Peruse at your own pace, leisurely if you wish, or frenetically like those bungling young burglars racing through the Louvre and beating Jimmy Johnson's record of 9 minutes, 45 seconds. Like the site they document, these archives aren't going anywhere; they're here to stay.



To return to that first picture - a sideglancing reference is not enough - I watched that Louvre race again tonight on the big screen in New York, with Sam Juliano, Bob Clark, and Dennis Polifroni. (Halfway through the screen went black and stayed that way for several minutes, to our general amusement - "wonders in the dark," indeed.) Afterwards, our own "band of outsiders" settled into Sam's favorite table at a Chelsea restaurant were we ate, drank, and discussed movies and the blog.
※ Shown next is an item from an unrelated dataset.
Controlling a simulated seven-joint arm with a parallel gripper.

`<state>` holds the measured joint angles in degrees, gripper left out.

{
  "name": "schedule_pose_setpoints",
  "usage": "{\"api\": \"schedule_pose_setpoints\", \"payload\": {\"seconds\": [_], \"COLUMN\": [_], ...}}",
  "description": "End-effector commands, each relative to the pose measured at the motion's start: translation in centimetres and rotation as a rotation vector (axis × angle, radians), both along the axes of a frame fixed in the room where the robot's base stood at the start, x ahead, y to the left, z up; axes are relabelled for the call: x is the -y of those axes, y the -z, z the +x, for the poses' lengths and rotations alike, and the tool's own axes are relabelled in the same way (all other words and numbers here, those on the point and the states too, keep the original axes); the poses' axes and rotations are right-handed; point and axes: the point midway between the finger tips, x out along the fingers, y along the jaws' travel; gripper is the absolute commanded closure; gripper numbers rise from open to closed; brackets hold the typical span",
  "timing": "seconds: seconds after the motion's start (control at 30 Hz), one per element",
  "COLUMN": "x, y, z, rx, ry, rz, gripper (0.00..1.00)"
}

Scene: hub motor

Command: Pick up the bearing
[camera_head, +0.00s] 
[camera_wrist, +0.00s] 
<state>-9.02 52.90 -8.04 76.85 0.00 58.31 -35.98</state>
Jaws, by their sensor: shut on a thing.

It's the third or fourth time I've met online friends and what always strikes me - after the initial awkward recognition (there's nothing like meeting someone for the first time after knowing them for years) is how easily we fall into the pattern of friendly conversation. One can sometimes believe that the people we meet virtually are not real connections, yet that bond, comradeship, and contention are all real after all. Put to the test of the external world, they not only survive, but thrive.

To the friends whom I've met through here, then - happy birthday. And many more.